Abstract

Reaction of MoIVO(S2PR2)2 with K{HB(Pripz)3} [HB(Pripz)3- = hydrotris(isopropylpyrazol-1-yl)borate] in refluxing toluene affords green L*MoIVO(S2PR2-S,S‘) complexes [L* = HB(3-Pripz)2(5-Pripz)- = hydrobis(3-isopropylpyrazol-1-yl)(5-isopropylpyrazol-1-yl)borate; R = Pri, Ph], which are converted upon reaction with boron sulfide in dichloromethane to the yellow thio analogues L*MoIVS(S2PR2-S,S‘).
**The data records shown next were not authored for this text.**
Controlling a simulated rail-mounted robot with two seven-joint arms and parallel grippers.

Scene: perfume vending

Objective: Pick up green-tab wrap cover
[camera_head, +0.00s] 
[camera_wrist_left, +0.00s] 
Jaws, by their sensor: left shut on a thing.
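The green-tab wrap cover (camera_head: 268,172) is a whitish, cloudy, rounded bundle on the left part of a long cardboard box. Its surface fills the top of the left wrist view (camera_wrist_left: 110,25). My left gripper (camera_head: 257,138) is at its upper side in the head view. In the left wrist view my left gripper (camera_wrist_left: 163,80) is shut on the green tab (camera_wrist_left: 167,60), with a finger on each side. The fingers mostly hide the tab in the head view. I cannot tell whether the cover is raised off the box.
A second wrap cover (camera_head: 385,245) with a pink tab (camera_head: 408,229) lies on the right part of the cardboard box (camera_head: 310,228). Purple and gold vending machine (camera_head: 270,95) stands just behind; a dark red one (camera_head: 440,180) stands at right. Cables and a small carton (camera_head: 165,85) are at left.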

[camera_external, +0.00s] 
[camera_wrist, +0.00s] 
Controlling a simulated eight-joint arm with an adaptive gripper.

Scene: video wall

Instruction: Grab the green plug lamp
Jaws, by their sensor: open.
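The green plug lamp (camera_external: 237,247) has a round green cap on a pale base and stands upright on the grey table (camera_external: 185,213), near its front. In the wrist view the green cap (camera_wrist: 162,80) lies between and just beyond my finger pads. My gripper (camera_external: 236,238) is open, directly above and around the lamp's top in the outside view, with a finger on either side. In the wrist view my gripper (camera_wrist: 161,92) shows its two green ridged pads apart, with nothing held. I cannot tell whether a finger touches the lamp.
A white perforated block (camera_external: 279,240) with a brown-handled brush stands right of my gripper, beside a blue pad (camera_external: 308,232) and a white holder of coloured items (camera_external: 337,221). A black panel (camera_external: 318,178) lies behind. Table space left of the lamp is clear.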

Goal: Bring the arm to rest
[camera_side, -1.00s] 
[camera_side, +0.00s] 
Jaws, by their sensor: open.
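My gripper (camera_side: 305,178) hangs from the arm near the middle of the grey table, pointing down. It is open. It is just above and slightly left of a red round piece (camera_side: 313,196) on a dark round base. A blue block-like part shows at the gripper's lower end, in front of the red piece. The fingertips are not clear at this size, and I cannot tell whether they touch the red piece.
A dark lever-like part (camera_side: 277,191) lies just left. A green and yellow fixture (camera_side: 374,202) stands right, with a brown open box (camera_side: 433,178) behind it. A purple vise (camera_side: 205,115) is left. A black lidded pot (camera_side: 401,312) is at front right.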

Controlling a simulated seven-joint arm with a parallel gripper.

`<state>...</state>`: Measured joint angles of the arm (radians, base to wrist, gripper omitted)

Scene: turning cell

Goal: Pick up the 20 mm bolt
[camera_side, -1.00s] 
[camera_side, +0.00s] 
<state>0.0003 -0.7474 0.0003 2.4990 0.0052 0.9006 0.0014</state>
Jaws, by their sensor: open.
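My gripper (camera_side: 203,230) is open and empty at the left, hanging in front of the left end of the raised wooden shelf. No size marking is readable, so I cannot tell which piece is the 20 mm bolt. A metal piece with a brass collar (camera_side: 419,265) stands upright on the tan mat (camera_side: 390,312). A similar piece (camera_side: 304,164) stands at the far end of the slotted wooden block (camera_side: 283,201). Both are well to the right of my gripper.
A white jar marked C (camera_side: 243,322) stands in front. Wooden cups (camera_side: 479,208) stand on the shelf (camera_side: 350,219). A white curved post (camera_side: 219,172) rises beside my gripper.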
Crystals of L*MoIVO(S2PPri2) are monoclinic, space group P21/n, with a = 10.024(2) Å, b = 20.999(9) Å, c = 15.368(5) Å, β = 100.57(2)°, V = 3180(2) Å3, and Z = 4. Crystals of L*MoIVS(S2PPh2) are monoclinic, space group P21, with a = 10.801(8) Å, b = 13.100(5) Å, c = 12.023(9) Å, β = 99.56(10)°, V = 1678(2) Å3, and Z = 2. The mononuclear, distorted-octahedral complexes are isostructural and are composed of a terminal chalcogenide ligand [MoO = 1.671(3) Å, MoS = 2.126(3) Å], a bidentate dithiophosphinate-S,S‘ ligand, and a facial, tridentate L* ligand. In both cases the 5-isopropylpyrazole group is bound trans to the MoE group (E = O, S). Oxygen atom transfer to L*MoIVS(S2PR2) and sulfur atom transfer to L*MoIVO(S2PR2) produce the oxo−thio−Mo(VI) complexes L*MoVIOS(S2PR2-S). NOESY experiments confirm that the 5-isopropylpyrazole group is trans to the MoO group in these chiral complexes. Ferrocenium oxidation of L*MoIVE(S2PR2) yields the corresponding oxo− and thio−Mo(V) complexes [L*MoVE(S2PR2-S,S‘)]+, respectively; the [L*MoVO(S2PR2-S,S‘)]+ complexes react with water to produce (hydroxo)oxo−Mo(V) species, L*MoVO(OH)(S2PR2-S), while the thio analogues are decomposed by water. The complex L‘MoVOCl2 [L‘ = HB(3-Pripz)3- = hydrotris(3-isopropylpyrazol-1-yl)borate] was prepared by reacting L‘MoVIO2Cl with PPh3 in dichloromethane; this complex does not react with sulfiding agents to produce the analogous thio complex.